As Bruins Face a Possible Clinching Win in Game 6 in Boston, Fans Warned about Bogus Tickets
Fans desperate to get into TD Garden to see Cup-winning game
BOSTON - June 10, 2011 - Fans thinking of getting tickets through the secondary market to Game 6 of the Stanley Cup Finals - when the Bruins could win their first title since 1972 - should be careful about buying seats through unreliable sources, or they face the prospect of being turned away at the turnstiles as quick as a Tim Thomas kick save.
The Boston Bruins are playing in the Stanley Cup Finals for the first time in over 20 years, and demand for tickets has been feverish. Tickets for the three games in Boston sold out in minutes, and die-hard fans have used secondary sources for tickets.
For Game 6, which could be a clinching game for the Bruins if they win Game 5 tonight in Vancouver, tickets are starting at $890 through reputable online sources, but in other cases tickets are being offered on Craigslist, eBay and other Internet sites where buyers have no idea how legitimate the seller might be.
"In this era of print-at-home tickets, someone could resell the same ticket 10 or 20 times, leaving fans out of the arena and out hundreds of dollars," said Barbara Anthony, the Undersecretary of the Office of Consumer Affairs and Business Regulation. "The thrill of being in the Garden to watch the Bruins skate around the ice with the Stanley Cup is tough to pass up for fans, but caution is key when going into the secondary market."
On Thursday, thousands of tickets were available on the Internet through multiple outlets. Craigslist had dozens of ads from dealers and private ticketholders, with prices ranging from about $400 per seat to $3,000 for loge seats. On eBay, there were also dozens of ads for tickets to the game, including two seats for $9,996 that were touted as, "Ultimate experience - high five the Boston Bruins players."
At StubHub, which guarantees the validity of its tickets, on Thursday morning there were a total of 1,759 tickets available for Game 6, ranging from $889 to $10,000 per seat. Ace Tickets had 106 tickets available, ranging from $959 to $4,250.

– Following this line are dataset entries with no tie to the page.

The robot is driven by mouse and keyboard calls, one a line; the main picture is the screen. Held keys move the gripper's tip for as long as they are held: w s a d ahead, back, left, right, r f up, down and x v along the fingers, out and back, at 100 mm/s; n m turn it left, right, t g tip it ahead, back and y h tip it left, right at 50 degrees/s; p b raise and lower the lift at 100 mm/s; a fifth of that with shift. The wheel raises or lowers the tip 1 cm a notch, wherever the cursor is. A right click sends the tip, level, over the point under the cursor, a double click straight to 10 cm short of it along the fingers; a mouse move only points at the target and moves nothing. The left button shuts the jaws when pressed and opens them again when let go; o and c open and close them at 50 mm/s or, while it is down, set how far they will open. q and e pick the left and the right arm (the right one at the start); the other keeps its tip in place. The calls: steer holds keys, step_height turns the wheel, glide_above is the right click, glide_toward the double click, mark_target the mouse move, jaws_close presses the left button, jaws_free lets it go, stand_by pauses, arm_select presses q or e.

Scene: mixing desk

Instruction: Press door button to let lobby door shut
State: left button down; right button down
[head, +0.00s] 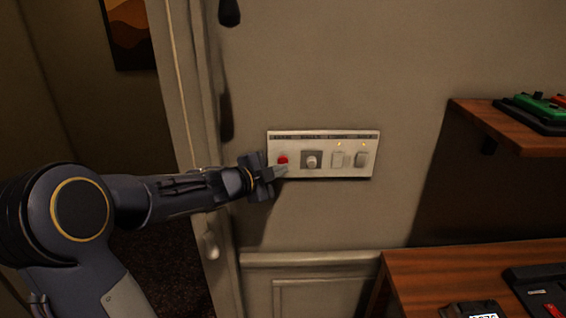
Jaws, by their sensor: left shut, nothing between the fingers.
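A pale wall panel (323,171) carries a row of controls. The red button (283,160) is at its left end. To its right are a round knob (312,161) and two switches (338,159) with small lit lights above them. My left gripper (285,171) is shut and empty, its fingertips just below the red button. I cannot tell whether they touch the panel. A doorway (150,130) with a pale frame opens left of the panel. My right gripper is out of view.
A wooden shelf (480,120) holds a green device (540,106) at the right. A wooden desk (420,275) with dark devices (472,309) is at the lower right. The wall between panel and shelf is clear. A framed picture (132,35) hangs beyond the doorway.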

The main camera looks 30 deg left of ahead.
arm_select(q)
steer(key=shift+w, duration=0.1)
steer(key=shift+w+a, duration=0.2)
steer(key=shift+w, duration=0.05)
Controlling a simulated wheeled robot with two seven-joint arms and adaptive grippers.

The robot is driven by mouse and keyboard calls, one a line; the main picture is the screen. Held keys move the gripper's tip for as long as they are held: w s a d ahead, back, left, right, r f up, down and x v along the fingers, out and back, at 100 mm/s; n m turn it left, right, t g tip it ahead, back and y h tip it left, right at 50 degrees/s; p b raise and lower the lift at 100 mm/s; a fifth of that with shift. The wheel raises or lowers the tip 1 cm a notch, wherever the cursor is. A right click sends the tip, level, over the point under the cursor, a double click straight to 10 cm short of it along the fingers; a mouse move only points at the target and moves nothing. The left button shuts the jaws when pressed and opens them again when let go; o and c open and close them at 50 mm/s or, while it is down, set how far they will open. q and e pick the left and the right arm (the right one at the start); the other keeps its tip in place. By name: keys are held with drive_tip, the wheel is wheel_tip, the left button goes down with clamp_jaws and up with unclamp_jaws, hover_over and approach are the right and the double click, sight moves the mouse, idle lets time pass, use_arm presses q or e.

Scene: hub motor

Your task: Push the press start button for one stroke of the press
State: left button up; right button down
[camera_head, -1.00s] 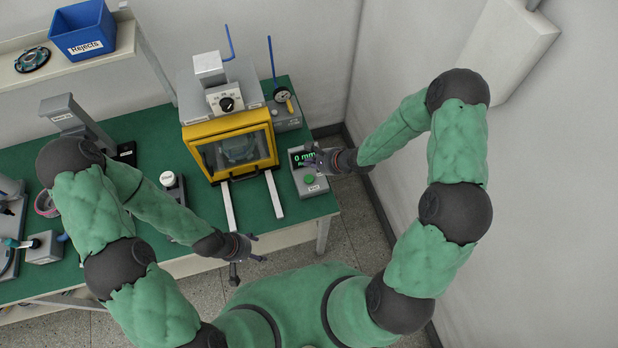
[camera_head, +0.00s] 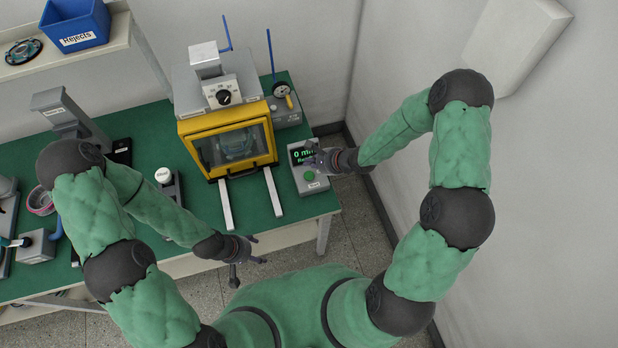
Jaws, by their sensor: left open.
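The press (camera_head: 213,112) stands on the green bench with its yellow-framed clear guard (camera_head: 185,150) down across the front. A metal part shows dimly behind the window. The control box (camera_head: 321,187) sits right of the press, with a green start button (camera_head: 309,176) and a small screen (camera_head: 302,154) reading "0 mm" with a second line partly hidden. My right gripper (camera_head: 316,158) is over the box's upper right, just beyond the button, covering part of the screen; its fingers are too small to judge. My left gripper (camera_head: 254,251) is open and empty in front of the bench edge.
Two pale rails (camera_head: 272,191) stick out in front of the press. A gauge (camera_head: 281,90) stands behind the control box. A blue Rejects bin (camera_head: 75,24) is on the shelf. A white-capped bottle (camera_head: 163,175) stands left of the press. A wall is close on the right.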

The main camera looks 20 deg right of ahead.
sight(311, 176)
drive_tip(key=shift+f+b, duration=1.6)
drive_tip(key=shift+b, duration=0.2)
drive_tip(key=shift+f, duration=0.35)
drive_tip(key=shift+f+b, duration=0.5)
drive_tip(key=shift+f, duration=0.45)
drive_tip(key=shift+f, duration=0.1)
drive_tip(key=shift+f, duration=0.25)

Fans thinking about hitting the secondary market should keep the following tips in mind as they search for tickets:
· Try to stay away from advertisements from unlicensed entities or ads from people who are trying to unload tickets;
· Scout out the market. If the price is significantly under the general going price, be wary;
· If the tickets "print at home" that can be emailed to you and produced on your printer, make sure you are going through a reputable seller;
· If possible pay by credit card, which will offer you some possible protections if the tickets are bogus. Do not pay by money wire transfer, this is a sign of a possible scam.
The Patrick-Murray Administration's Office of Consumer Affairs and Business Regulation is committed to protecting consumers through consumer advocacy and education, and also works to ensure that the businesses its agencies regulate treat all Massachusetts consumers fairly. Follow the Office at its blog, Consumer Connections, and on Twitter, @Mass_Consumer.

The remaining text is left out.